#### Request
Each line should be copied exactly.

#### Provided data
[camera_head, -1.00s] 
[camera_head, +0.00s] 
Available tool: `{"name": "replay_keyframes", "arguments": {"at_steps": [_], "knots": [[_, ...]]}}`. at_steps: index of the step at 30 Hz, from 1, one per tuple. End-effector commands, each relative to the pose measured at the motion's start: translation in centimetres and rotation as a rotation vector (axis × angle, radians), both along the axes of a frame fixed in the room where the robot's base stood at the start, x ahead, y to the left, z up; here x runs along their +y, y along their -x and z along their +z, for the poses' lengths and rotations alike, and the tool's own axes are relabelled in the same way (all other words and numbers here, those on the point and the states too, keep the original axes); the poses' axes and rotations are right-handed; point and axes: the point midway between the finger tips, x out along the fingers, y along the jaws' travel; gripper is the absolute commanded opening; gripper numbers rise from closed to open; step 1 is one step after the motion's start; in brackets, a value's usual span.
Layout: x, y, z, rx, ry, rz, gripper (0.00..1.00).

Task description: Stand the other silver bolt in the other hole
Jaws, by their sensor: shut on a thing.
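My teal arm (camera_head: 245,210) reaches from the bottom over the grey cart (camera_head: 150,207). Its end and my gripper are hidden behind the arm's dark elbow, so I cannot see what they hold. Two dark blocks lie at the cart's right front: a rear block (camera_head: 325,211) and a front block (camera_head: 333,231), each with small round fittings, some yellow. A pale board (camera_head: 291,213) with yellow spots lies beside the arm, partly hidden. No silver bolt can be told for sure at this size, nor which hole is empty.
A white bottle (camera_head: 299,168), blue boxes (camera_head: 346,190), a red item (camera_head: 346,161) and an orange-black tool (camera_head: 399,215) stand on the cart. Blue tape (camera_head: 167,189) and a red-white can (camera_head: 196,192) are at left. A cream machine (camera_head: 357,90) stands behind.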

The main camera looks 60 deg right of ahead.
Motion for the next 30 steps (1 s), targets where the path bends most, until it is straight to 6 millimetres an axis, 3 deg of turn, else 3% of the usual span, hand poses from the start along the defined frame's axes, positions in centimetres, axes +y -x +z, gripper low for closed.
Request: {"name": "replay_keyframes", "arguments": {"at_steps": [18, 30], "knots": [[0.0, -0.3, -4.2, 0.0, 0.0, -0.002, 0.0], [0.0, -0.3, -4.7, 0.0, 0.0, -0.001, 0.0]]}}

#### Written response
[camera_head, -1.00s] 
[camera_head, +0.00s] 
Available tool: `{"name": "replay_keyframes", "arguments": {"at_steps": [_], "knots": [[_, ...]]}}`. at_steps: index of the step at 30 Hz, from 1, one per tuple. End-effector commands, each relative to the pose measured at the motion's start: translation in centimetres and rotation as a rotation vector (axis × angle, radians), both along the axes of a frame fixed in the room where the robot's base stood at the start, x ahead, y to the left, z up; here x runs along their +y, y along their -x and z along their +z, for the poses' lengths and rotations alike, and the tool's own axes are relabelled in the same way (all other words and numbers here, those on the point and the states too, keep the original axes); the poses' axes and rotations are right-handed; point and axes: the point midway between the finger tips, x out along the fingers, y along the jaws' travel; gripper is the absolute commanded opening; gripper numbers rise from closed to open; step 1 is one step after the motion's start; in brackets, a value's usual span.
Layout: x, y, z, rx, ry, rz, gripper (0.00..1.00).

Task description: Stand the other silver bolt in the other hole
Jaws, by their sensor: shut on a thing.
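My teal arm (camera_head: 245,210) reaches from the bottom over the grey cart (camera_head: 150,207). Its end and my gripper are hidden behind the arm's dark elbow, so I cannot see what they hold. Two dark blocks lie at the cart's right front: a rear block (camera_head: 325,211) and a front block (camera_head: 333,231), each with small round fittings, some yellow. A pale board (camera_head: 291,213) with yellow spots lies beside the arm, partly hidden. No silver bolt can be told for sure at this size, nor which hole is empty.
A white bottle (camera_head: 299,168), blue boxes (camera_head: 346,190), a red item (camera_head: 346,161) and an orange-black tool (camera_head: 399,215) stand on the cart. Blue tape (camera_head: 167,189) and a red-white can (camera_head: 196,192) are at left. A cream machine (camera_head: 357,90) stands behind.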

The main camera looks 60 deg right of ahead.
Motion for the next 30 steps (1 s), targets where the path bends most, until it is straight to 6 millimetres an axis, 3 deg of turn, else 3% of the usual span, hand poses from the start along the defined frame's axes, positions in centimetres, axes +y -x +z, gripper low for closed.
Request: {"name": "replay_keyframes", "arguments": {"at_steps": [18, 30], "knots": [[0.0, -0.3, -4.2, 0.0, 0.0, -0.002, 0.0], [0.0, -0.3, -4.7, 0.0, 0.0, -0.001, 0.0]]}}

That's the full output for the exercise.